→ THE REQUEST
Locate each line holding the string "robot" and copy it.
[BEGIN]
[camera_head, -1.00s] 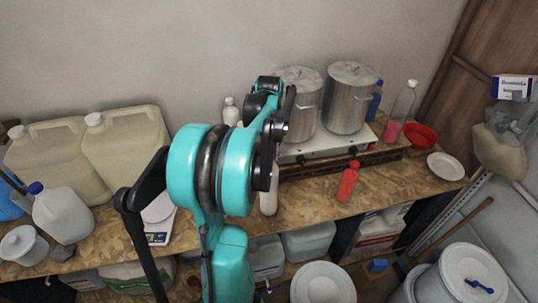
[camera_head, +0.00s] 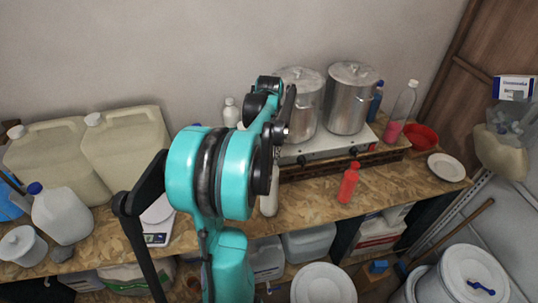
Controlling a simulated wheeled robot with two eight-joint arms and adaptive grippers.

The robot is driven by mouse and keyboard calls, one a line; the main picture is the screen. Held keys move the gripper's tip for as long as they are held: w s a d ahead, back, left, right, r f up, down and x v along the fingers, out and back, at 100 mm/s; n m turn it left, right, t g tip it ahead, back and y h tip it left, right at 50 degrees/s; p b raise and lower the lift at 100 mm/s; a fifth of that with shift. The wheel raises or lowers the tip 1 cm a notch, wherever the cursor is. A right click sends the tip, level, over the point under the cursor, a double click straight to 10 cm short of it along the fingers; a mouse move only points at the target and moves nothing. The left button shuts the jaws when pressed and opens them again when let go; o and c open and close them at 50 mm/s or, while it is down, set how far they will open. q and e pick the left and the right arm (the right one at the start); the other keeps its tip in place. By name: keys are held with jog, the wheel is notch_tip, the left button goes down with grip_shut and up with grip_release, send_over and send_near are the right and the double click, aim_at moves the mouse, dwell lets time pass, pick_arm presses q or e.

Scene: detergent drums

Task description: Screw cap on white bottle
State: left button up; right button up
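A white bottle (camera_head: 269,201) stands on the wooden bench, partly hidden behind my teal arm. Its top is covered by the arm, so I cannot tell whether a cap is on it. Another small white bottle (camera_head: 231,113) with a pale top stands farther back, left of the pots. One arm rises from the bottom, left of the middle, and I take it as my left arm. Its dark end (camera_head: 277,135) is above the nearer white bottle. The fingertips are not clear, so I cannot tell whether they touch or hold anything. No second gripper shows. I see no loose cap.
Two steel pots (camera_head: 348,98) stand on a white stove (camera_head: 325,147). A red bottle (camera_head: 348,184) stands in front of it, with a red bowl (camera_head: 420,137) and white plate (camera_head: 447,167) to the right. Large jugs (camera_head: 127,151) and a scale (camera_head: 157,239) are left. Bare bench lies around the red bottle.

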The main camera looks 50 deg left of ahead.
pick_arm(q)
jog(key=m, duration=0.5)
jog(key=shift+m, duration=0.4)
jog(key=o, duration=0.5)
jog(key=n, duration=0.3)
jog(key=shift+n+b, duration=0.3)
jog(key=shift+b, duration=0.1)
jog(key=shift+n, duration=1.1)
[END]
→ THE OUTPUT
Controlling a simulated wheeled robot with two eight-joint arms and adaptive grippers.
The robot is driven by mouse and keyboard calls, one a line; the main picture is the screen. Held keys move the gripper's tip for as long as they are held: w s a d ahead, back, left, right, r f up, down and x v along the fingers, out and back, at 100 mm/s; n m turn it left, right, t g tip it ahead, back and y h tip it left, right at 50 degrees/s; p b raise and lower the lift at 100 mm/s; a fifth of that with shift. The wheel raises or lowers the tip 1 cm a notch, wherever the cursor is. A right click sends the tip, level, over the point under the cursor, a double click straight to 10 cm short of it along the fingers; a mouse move only points at the target and moves nothing. The left button shuts the jaws when pressed and opens them again when let go; o and c open and close them at 50 mm/s or, while it is down, set how far they will open. q and e pick the left and the right arm (the right one at the start); the other keeps its tip in place. By name: keys are held with jog, the wheel is notch_tip, the left button goes down with grip_shut and up with grip_release, send_over and send_near are the right and the double click, aim_at moves the mouse, dwell lets time pass, pick_arm presses q or e.

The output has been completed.